#### Work to do:
Repeat every entry word for word, but leave the images out of your copy.

#### Dataset:
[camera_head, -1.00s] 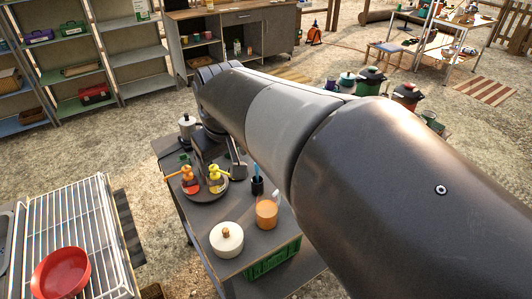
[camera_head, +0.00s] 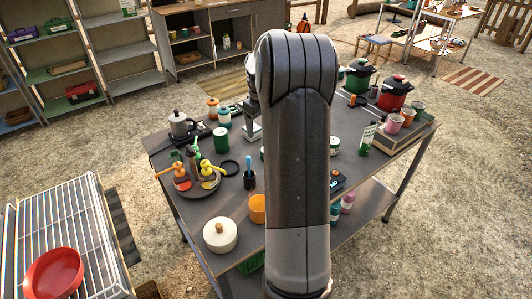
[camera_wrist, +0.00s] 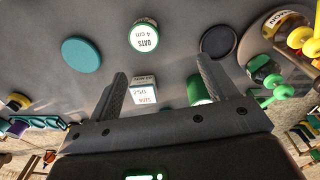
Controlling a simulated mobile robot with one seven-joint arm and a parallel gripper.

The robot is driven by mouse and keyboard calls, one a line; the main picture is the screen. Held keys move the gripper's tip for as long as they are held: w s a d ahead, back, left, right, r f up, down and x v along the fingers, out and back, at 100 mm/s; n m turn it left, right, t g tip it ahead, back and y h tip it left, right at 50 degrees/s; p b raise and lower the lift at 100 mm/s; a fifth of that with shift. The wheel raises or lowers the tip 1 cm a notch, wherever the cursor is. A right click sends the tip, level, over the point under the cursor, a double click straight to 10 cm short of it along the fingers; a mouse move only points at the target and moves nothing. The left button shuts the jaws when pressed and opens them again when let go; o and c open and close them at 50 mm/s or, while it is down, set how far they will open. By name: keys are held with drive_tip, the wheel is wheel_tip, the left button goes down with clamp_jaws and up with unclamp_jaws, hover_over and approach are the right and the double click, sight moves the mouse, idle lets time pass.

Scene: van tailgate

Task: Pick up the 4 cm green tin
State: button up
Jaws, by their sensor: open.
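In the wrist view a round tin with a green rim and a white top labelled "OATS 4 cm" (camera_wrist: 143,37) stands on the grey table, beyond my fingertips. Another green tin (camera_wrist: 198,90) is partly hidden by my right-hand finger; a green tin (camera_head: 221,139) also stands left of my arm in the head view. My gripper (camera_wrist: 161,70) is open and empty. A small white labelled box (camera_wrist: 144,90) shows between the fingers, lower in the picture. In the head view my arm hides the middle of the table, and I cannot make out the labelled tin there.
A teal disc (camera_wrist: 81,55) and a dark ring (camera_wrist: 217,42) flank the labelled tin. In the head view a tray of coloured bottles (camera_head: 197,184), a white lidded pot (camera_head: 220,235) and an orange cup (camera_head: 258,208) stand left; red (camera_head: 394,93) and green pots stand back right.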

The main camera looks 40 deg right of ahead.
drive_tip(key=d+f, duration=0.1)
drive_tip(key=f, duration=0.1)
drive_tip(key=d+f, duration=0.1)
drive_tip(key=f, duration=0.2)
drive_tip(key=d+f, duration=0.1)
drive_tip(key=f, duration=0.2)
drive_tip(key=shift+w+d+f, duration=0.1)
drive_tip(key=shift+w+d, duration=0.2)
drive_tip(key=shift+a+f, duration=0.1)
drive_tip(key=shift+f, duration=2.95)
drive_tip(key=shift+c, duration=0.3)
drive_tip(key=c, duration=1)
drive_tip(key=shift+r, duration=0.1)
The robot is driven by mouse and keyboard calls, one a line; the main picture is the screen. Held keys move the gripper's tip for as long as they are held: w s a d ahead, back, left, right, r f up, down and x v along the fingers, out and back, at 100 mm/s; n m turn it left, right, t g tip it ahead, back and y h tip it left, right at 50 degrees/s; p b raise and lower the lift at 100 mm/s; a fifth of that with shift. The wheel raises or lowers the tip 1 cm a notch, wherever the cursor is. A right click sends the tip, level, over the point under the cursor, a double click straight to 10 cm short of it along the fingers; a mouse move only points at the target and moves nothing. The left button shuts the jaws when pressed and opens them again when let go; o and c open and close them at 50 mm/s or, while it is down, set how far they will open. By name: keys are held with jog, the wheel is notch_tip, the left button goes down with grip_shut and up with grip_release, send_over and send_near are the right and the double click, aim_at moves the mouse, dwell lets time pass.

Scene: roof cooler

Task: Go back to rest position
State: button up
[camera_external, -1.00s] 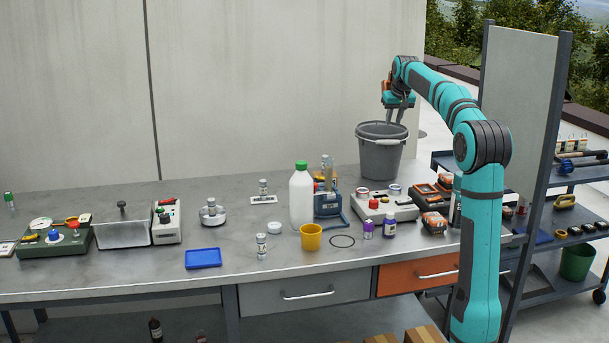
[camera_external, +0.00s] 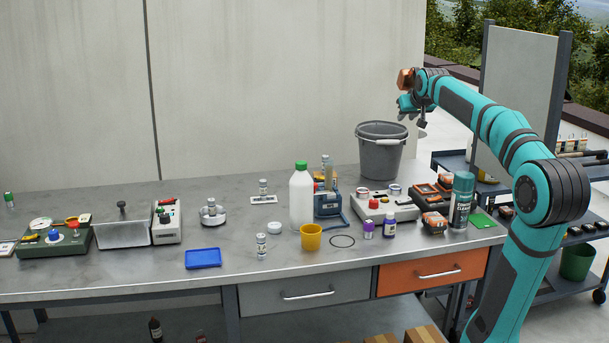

#### Solution to the problem:
[camera_head, -1.00s] 
[camera_head, +0.00s] 
[camera_wrist, +0.00s] 
Controlling a simulated mobile robot with one seven-joint arm and a parallel gripper.

The robot is driven by mouse and keyboard calls, one a line; the main picture is the screen. Held keys move the gripper's tip for as long as they are held: w s a d ahead, back, left, right, r f up, down and x v along the fingers, out and back, at 100 mm/s; n m turn it left, right, t g tip it ahead, back and y h tip it left, right at 50 degrees/s; p b raise and lower the lift at 100 mm/s; a fifth of that with shift. The wheel raises or lowers the tip 1 cm a notch, wherever the cursor is. A right click sends the tip, level, over the point under the cursor, a double click straight to 10 cm short of it along the fingers; a mouse move only points at the target and moves nothing. The left button shuts the jaws when pressed and opens them again when let go; o and c open and close them at 50 mm/s or, while it is down, set how far they will open. By name: keys are held with drive_tip, the wheel is wheel_tip, the left button goes down with clamp_jaws and up with unclamp_jaws, hover_over and approach are the right and the double click, sight moves the mouse, idle lets time pass.

Scene: van tailgate

Task: Pick up the 4 cm green tin
State: button up
Jaws, by their sensor: open.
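In the wrist view a round tin with a green rim and a white top labelled "OATS 4 cm" (camera_wrist: 143,37) stands on the grey table, beyond my fingertips. Another green tin (camera_wrist: 198,90) is partly hidden by my right-hand finger; a green tin (camera_head: 221,139) also stands left of my arm in the head view. My gripper (camera_wrist: 161,70) is open and empty. A small white labelled box (camera_wrist: 144,90) shows between the fingers, lower in the picture. In the head view my arm hides the middle of the table, and I cannot make out the labelled tin there.
A teal disc (camera_wrist: 81,55) and a dark ring (camera_wrist: 217,42) flank the labelled tin. In the head view a tray of coloured bottles (camera_head: 197,184), a white lidded pot (camera_head: 220,235) and an orange cup (camera_head: 258,208) stand left; red (camera_head: 394,93) and green pots stand back right.

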The main camera looks 40 deg right of ahead.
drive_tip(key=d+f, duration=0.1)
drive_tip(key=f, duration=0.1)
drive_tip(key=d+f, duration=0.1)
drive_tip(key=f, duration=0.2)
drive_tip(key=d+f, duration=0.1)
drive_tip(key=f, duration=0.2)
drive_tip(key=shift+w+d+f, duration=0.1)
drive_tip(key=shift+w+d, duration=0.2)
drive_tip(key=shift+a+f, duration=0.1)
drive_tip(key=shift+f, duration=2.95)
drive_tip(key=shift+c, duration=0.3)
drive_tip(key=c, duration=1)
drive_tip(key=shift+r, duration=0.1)
The robot is driven by mouse and keyboard calls, one a line; the main picture is the screen. Held keys move the gripper's tip for as long as they are held: w s a d ahead, back, left, right, r f up, down and x v along the fingers, out and back, at 100 mm/s; n m turn it left, right, t g tip it ahead, back and y h tip it left, right at 50 degrees/s; p b raise and lower the lift at 100 mm/s; a fifth of that with shift. The wheel raises or lowers the tip 1 cm a notch, wherever the cursor is. A right click sends the tip, level, over the point under the cursor, a double click straight to 10 cm short of it along the fingers; a mouse move only points at the target and moves nothing. The left button shuts the jaws when pressed and opens them again when let go; o and c open and close them at 50 mm/s or, while it is down, set how far they will open. By name: keys are held with jog, the wheel is notch_tip, the left button goes down with grip_shut and up with grip_release, send_over and send_near are the right and the double click, aim_at moves the mouse, dwell lets time pass.

Scene: roof cooler

Task: Go back to rest position
State: button up
[camera_external, -1.00s] 
[camera_external, +0.00s] 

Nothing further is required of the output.